In short, the world and even more so, the financial markets and assets have a habit of applying the maximum pain to investors before reversing direction. In fact, there is a “Max Pain” calculation in the options market to know where the maximum pain/losses will be for the stock market, and it’s crazy scary how the market will reach this price level during options expiry days on many cases.

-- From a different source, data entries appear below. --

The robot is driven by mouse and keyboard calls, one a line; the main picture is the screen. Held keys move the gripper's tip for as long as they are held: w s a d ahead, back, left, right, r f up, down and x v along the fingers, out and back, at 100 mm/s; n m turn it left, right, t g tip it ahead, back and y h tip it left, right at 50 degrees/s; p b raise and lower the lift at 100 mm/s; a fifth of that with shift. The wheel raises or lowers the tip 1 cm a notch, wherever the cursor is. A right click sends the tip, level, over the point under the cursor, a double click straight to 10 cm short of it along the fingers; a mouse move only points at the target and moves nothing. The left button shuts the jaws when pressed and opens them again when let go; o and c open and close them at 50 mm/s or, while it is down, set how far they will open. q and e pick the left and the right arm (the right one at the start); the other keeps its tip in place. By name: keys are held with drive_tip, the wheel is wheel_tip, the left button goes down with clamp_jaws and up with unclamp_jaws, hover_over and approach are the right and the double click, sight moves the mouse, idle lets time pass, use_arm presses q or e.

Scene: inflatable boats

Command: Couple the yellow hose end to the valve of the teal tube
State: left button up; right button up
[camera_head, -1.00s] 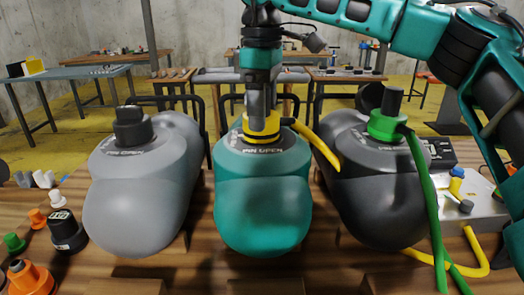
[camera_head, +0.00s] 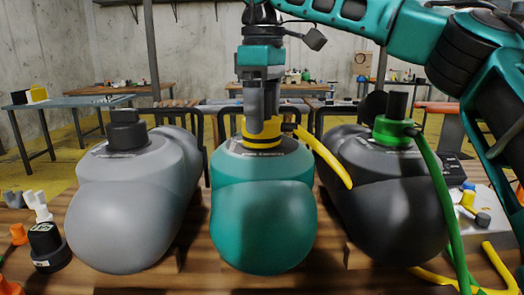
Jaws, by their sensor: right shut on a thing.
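The teal tube (camera_head: 263,215) lies in the middle of the wooden table, between a grey tube and a black tube. The yellow hose end (camera_head: 262,133), with dark bands, sits at the top of the teal tube, over where the valve is. The valve itself is hidden beneath it. The yellow hose (camera_head: 326,159) runs from it to the right and down. My right gripper (camera_head: 264,122) comes from above and is shut on the yellow hose end. Whether the coupling is locked I cannot tell. My left gripper is not in view.
The grey tube (camera_head: 130,215) has a dark cap (camera_head: 126,130). The black tube (camera_head: 385,205) carries a green hose end (camera_head: 393,131) with a green hose hanging right. A pale pump box (camera_head: 487,215) stands at right. Loose fittings and a black cap (camera_head: 47,247) lie at left.

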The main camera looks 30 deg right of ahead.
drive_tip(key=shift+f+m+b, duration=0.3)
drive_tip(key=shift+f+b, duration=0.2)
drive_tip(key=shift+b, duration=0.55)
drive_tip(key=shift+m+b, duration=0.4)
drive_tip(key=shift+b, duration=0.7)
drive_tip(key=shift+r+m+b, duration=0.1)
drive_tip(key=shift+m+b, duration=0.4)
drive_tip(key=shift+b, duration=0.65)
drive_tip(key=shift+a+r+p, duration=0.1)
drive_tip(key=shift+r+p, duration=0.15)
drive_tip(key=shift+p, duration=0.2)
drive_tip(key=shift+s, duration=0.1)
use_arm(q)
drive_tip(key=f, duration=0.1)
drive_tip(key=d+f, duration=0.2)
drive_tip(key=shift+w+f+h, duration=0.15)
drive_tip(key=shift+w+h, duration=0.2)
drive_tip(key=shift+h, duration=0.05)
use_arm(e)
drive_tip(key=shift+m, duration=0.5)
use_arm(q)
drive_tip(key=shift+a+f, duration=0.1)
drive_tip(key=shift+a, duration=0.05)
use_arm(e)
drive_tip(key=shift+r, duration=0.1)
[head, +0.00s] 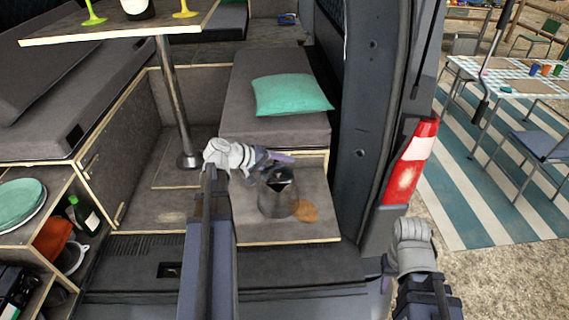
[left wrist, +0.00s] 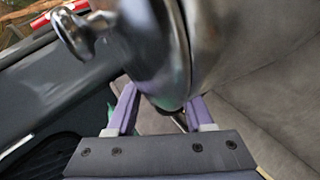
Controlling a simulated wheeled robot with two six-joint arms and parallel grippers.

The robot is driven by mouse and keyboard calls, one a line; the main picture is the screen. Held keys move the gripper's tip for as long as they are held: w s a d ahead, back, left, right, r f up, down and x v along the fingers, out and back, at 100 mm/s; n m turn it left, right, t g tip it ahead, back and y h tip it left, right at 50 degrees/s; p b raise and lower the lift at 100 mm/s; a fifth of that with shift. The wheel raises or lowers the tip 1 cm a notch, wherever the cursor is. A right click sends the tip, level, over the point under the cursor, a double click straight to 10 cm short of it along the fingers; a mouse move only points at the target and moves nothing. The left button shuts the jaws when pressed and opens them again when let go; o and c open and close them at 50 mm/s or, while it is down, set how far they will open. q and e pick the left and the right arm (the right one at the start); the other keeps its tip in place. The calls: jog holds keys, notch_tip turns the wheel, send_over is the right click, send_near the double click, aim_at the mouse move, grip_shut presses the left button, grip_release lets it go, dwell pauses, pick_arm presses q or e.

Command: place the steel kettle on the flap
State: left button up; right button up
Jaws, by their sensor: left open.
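The steel kettle (head: 275,203), with a dark top, appears upright on the grey-brown wood-edged board, apparently the flap (head: 225,229), in front of the bench. I cannot tell for sure whether its base touches the board. My left gripper (head: 275,166) is at the kettle's upper side and partly hides it. In the left wrist view the shiny kettle (left wrist: 145,50) fills the space just beyond the open fingers (left wrist: 162,110), with a rounded metal part sticking out at upper left.
A brown flat item (head: 305,211) lies right of the kettle. A table leg (head: 175,100) rises left of my gripper. The bench (head: 275,130) with a teal cushion (head: 290,95) is behind. A shelf (head: 45,240) with plates and bottles is at left. The van's door pillar (head: 370,120) stands at right.

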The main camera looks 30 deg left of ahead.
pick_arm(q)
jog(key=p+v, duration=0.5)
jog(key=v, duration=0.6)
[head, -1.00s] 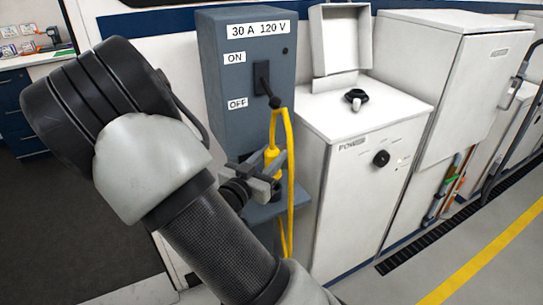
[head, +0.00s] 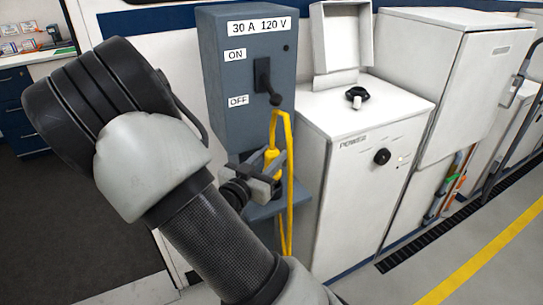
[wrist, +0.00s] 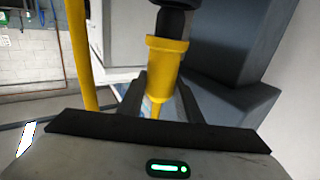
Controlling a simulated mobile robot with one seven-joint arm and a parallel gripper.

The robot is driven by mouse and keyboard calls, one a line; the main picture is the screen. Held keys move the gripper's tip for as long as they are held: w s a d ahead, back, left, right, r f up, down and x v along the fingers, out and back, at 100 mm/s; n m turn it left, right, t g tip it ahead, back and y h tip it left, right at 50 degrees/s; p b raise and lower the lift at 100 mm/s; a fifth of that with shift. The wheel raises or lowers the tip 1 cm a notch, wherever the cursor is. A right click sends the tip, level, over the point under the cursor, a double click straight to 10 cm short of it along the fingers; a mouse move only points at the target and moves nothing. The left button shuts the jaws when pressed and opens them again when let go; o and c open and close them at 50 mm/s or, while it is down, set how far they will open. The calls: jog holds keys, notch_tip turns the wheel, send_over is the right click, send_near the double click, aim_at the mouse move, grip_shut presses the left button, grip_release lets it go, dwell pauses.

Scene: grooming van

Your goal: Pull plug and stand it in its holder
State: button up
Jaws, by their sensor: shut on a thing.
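A yellow plug (head: 271,154) with a yellow cable (head: 288,180) is upright below the grey switch box (head: 245,70). In the wrist view the yellow plug body (wrist: 166,62) has a black part above it. My gripper (head: 268,172) is shut on the plug, with one finger on each side of it. The fingers hide part of the plug, and I cannot tell whether its top is seated in the box. The black lever (head: 265,82) on the box points down towards OFF. A grey shelf (head: 262,211) sits below the gripper; I cannot make out a holder on it.
A white cabinet (head: 350,190) marked POWER, with a raised lid (head: 341,40), stands close right of the box. The cable hangs in a loop between them. More white cabinets (head: 430,85) line the right. Open floor (head: 70,215) lies at left.

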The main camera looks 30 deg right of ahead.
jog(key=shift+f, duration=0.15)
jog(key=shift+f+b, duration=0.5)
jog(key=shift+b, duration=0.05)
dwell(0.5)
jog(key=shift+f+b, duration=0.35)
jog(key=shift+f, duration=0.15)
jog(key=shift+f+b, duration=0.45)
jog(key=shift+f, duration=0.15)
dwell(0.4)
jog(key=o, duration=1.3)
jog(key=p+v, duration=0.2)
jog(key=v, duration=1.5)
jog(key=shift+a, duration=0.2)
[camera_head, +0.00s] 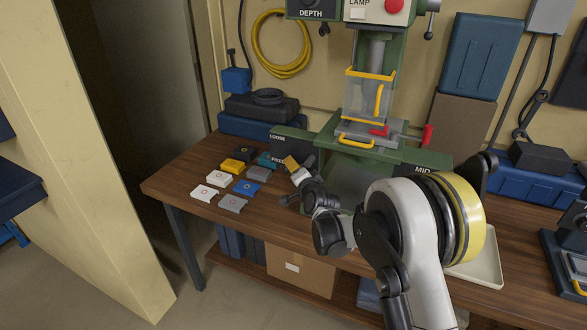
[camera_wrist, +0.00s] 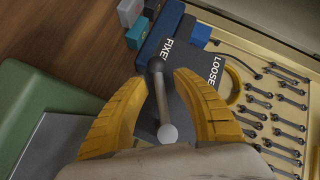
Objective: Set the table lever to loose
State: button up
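The table lever (camera_wrist: 161,100) shows in the wrist view as a grey rod with a dark rounded end and a pale round end. Its dark end lies by the partly covered "FIXE…" lettering, away from the "LOOSE" lettering on the dark label plate (camera_wrist: 205,73). My gripper (camera_wrist: 160,77) has its two yellow fingers on either side of the lever, with visible gaps, so it is open around it. In the head view my gripper (camera_head: 291,163) is in front of the drill press's left side, beside the LOOSE label plate (camera_head: 281,138). The lever cannot be made out there.
The green drill press (camera_head: 400,153) stands on the wooden workbench (camera_head: 185,165). Several small coloured socket boxes (camera_head: 246,187) lie left of my gripper. A yellow guard (camera_head: 370,73) hangs above the press table. A pale tray (camera_head: 485,268) is at the right, partly behind my arm.

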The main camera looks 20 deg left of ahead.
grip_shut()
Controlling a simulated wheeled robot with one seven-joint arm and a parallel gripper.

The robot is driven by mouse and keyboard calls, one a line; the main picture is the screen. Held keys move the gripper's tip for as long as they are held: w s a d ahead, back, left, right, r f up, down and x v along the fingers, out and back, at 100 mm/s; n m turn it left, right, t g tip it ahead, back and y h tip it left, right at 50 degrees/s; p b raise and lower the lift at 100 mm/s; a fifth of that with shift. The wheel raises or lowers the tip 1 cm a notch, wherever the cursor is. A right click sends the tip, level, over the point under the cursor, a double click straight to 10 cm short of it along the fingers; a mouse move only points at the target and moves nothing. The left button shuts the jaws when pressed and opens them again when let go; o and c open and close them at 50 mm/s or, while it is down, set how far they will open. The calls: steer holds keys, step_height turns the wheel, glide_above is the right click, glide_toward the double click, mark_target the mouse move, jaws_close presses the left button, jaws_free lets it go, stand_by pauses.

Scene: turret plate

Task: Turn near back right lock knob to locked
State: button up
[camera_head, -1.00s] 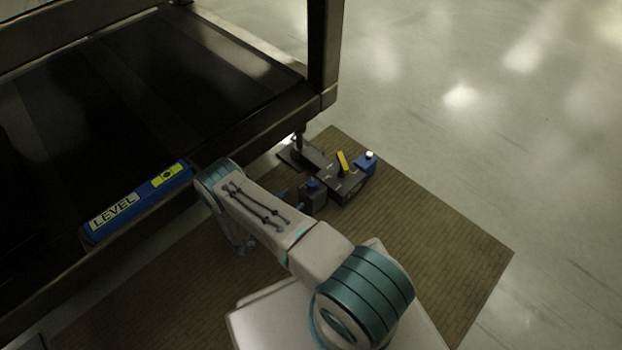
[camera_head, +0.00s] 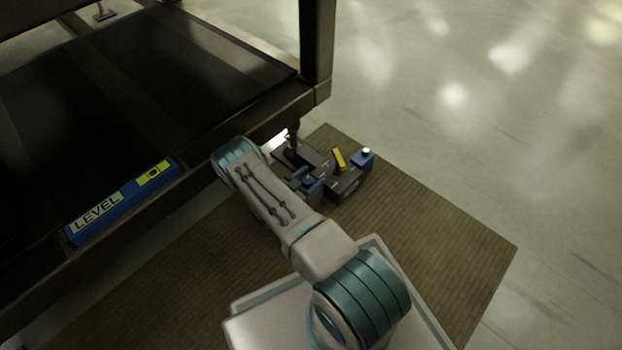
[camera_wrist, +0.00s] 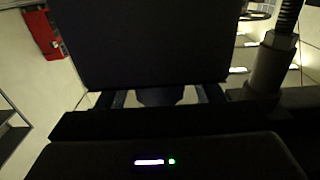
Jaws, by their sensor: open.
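A small blue lock knob (camera_head: 308,178) stands on a dark block beside the foot of the frame's corner leg in the head view. My gripper (camera_head: 307,179) is open, with its bluish fingers on either side of the knob. I cannot tell whether they touch it. In the wrist view my gripper (camera_wrist: 155,97) shows two dark fingertips apart, with a dark shape between them that may be the knob. A large dark panel fills the upper middle there, and the knob's turn position cannot be read.
A yellow lever (camera_head: 339,159) and a blue box with a white button (camera_head: 363,158) stand just right. The dark frame (camera_head: 275,117) rises close on the left, bearing a blue level (camera_head: 120,202). A threaded rod (camera_wrist: 280,50) is at right in the wrist view.

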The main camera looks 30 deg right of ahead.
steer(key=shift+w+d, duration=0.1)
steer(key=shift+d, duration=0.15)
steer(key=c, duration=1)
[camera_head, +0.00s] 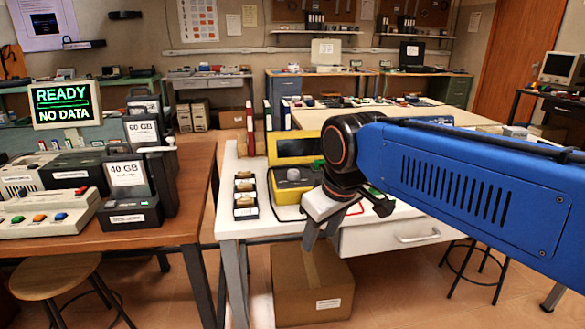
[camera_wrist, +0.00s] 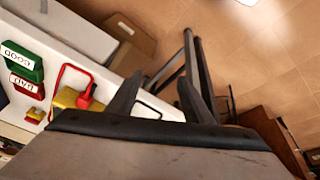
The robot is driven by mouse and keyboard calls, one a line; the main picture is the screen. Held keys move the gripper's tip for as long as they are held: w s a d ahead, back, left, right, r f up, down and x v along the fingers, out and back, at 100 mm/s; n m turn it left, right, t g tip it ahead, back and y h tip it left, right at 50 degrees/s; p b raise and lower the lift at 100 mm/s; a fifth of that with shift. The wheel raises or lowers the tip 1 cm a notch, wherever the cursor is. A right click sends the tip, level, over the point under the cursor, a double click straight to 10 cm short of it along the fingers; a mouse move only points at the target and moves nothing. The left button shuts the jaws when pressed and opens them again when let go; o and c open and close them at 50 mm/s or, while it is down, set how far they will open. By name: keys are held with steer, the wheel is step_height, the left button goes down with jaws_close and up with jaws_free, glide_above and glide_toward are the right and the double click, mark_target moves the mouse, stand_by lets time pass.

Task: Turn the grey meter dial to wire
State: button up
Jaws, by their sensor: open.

The bottom line here is that the worst thing that could happen to most investors and capital in the markets now would be a multi-year bear market and drawdown in the markets. This would cripple anyone nearing retirement and everyone already retired. Having your nest egg cut in half will send shockwaves worldwide to the largest group of investors, being baby boomers and retirees. In addition, it will likely create a flood of people looking for jobs to subsidize their retirement, crushing dreams and plans along the way. And unfortunately, I think that’s just the beginning of potentially a big unraveling of the economy, and gold will do well eventually, but it is a little early yet, in my opinion.
The average investor is positioned for higher prices with the buy-and-hold strategy and feels stuck with their substantial drawdown. Things could be much worse for stocks, like 40% lower, if the charts play out like they are indicating. The big question is, will you be comfortable with your situation if that happens?
Im a huge fan of cutting losses simply because I do not believe in holding assets falling in value. It goes against the reason we invest. It can be very difficult biting the bullet and taking a loss, but I learned a long time ago its better to exit losing positions that could keep falling and move into new ones that are rising.